Champlain Bridge Advances
One of the largest infrastructure projects in North America, due for completion in 2019.
The Champlain Bridge Corridor Project highlights Arup’s use of global expertise to bring an innovative approach to the procurement of a multi-billion dollar infrastructure project in Canada.
Since 2012, Arup has been providing expert technical advice to the Government of Canada to facilitate the replacement of the 3.4 km-long Champlain Bridge over the St Lawrence River and Seaway and 4 km of congested urban highway.

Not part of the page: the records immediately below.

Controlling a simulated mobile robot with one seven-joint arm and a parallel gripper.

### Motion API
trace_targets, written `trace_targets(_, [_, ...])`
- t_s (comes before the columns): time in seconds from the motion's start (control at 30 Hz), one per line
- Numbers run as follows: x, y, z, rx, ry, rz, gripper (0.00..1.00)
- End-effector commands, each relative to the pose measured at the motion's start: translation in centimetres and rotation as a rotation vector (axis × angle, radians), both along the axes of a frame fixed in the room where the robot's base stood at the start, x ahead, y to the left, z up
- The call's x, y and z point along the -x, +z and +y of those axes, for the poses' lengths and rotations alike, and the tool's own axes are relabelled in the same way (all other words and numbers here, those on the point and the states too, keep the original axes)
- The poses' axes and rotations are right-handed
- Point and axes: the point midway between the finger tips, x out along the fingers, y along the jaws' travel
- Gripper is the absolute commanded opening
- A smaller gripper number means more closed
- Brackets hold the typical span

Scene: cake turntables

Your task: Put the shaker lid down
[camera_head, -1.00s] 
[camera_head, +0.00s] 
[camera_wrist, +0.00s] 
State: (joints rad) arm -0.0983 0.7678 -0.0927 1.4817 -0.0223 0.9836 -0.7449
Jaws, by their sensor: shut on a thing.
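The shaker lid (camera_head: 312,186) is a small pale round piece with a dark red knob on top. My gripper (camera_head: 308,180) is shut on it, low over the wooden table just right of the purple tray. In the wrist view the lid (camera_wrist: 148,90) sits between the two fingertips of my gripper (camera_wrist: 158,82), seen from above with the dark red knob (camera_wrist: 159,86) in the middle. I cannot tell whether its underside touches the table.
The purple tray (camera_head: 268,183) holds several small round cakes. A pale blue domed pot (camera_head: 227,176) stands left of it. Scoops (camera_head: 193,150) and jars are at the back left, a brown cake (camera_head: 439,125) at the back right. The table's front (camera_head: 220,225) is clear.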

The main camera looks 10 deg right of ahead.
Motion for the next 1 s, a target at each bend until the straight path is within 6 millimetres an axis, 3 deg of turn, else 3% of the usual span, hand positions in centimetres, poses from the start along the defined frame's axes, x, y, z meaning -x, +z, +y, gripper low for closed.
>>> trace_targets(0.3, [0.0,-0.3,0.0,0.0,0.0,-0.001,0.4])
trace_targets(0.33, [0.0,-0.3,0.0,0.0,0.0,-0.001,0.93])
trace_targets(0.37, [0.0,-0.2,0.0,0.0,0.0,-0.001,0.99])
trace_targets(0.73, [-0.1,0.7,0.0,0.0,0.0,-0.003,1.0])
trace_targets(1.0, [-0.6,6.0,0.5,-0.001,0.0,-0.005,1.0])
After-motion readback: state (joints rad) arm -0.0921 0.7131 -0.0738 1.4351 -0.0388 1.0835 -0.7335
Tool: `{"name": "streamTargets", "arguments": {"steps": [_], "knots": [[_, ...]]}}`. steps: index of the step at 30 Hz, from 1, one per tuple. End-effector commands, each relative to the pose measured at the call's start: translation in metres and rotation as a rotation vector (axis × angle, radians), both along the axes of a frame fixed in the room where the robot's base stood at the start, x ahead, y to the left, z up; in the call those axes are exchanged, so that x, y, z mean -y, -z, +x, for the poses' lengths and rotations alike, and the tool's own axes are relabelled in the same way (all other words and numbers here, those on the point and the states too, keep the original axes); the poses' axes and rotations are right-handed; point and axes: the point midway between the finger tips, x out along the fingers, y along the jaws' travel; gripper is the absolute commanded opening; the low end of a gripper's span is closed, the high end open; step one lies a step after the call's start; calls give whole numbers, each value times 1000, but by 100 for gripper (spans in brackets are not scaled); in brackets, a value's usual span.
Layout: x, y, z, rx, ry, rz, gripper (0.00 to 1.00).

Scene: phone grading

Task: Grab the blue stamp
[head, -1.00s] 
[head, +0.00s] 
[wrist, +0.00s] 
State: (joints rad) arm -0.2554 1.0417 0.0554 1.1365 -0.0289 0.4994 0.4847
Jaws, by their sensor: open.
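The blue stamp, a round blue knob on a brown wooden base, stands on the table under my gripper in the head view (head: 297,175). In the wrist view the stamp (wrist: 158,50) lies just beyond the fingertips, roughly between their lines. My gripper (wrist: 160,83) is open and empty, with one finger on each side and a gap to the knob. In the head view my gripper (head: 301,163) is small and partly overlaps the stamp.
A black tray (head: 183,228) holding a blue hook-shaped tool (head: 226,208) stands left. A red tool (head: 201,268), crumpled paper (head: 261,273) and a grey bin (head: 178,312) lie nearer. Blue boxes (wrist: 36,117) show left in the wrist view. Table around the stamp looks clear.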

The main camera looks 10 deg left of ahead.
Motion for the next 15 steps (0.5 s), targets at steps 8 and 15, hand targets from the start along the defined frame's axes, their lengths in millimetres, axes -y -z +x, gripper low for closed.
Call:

It is one of the busiest corridors in Canada and hence is vital to both the local and national economy.
When the condition of the existing bridge deteriorated in the fall 2013, Arup accepted the challenge of developing the design and technical requirement for this complex $4.239bn (CDN) PPP project so that the RFQ and RFP could be released within nine months.
The challenge was compounded by the objective to deliver a high quality architectural solution, whilst achieving a bridge with a 125-year design life.
The curved alignment and sculptural piers create an instantly recognisable shore-to-shore design with the elegant main tower and its harp of cables adding a unique accent to the bridge.
The design accommodates future public transport plans by retaining the flexibility to run buses or a light rail train on a central transit corridor.
The total length of the bridge is 3.4 kilometres and will comprise 60,000 metric tons of steel, 1.3 million bolts and over 250 m³ of concrete.
The design lifespan is 125 years and is due for delivery in December 2018.
Building any bridge is a highly complex undertaking. Given the very tight deadline, the contractor, Signature on the Saint-Laurent , has opted to work on several aspects at the same time.
The contractors, therefore, built three large temporary jetties to enable work on various sections simultaneously to meet the delivery on time.
This strategy enables the contractors to maximize on-site prefabrication and pre-assembly of concrete and steel parts as well as their subsequent assembly completion.